My boyfriend of almost a year received a TV for a Christmas gift 2 years ago from his then girlfriend. He told her that he would help pay for some of it. She paid with her credit card. He has been making payments on it until now. They broke up a year ago and not once did she ask for or threaten to take the TV back until now. He told her last month that he wasn’t going to pay on her credit card anymore. She said she would take the TV back if he stopped paying. The TV has been in his possession the entire time (they never lived together) and he also has the receipt for it. Does she have any claim to the TV?

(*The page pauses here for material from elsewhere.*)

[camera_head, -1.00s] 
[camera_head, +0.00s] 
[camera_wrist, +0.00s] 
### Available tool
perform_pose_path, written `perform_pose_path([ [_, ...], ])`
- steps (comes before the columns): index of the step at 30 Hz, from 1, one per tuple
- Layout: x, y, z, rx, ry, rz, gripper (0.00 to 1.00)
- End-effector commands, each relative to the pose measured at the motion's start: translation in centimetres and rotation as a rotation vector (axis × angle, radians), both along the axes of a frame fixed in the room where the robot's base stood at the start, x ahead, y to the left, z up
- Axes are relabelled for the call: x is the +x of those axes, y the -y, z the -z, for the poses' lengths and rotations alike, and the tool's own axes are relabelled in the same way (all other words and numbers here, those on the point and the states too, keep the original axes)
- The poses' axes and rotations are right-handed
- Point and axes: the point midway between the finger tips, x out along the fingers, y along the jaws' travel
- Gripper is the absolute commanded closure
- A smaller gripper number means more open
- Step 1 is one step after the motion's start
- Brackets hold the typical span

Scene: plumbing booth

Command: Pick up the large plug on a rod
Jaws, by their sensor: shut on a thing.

Asked on October 24, 2011 under Bankruptcy Law, Arkansas
Answers:
SJZ, Member, New York Bar / FreeAdvice Contributing Attorney
Answered 13 years ago | Contributor
Legally, if the TV was an unconditional gift, the giver has no right to get it back: once something is gifted, it belongs to the recipient, not the giver.
However, sometime something is not an unconditional gift. It could be a gift with strings attached (e.g. you can use my TV as along as we're together). It would be a loan of money (I'll front the money to buy the TV, then you repay some or all of it--whatever amount is agreed to). It could be a joint purchase (two people each pay part of the cost, and each then have an ownership interest). From whaht you write, if it was supposedly a gift, but your boyfriend was making payments on it, it *might* not have actually been an unconditional gift--at the least, the facts as described are somewhat muddy.
As a practical matter, if the TV is in his possession and he has the receipt, to get it back, she'd have to sue him, then prove in court that under the terms of the agreement made when the TV was purchased, she has a right to get it back. Your boyfriend could wait to see if she tries to sue him for the TV, then decide whether its worth fighting or better to just let her have it.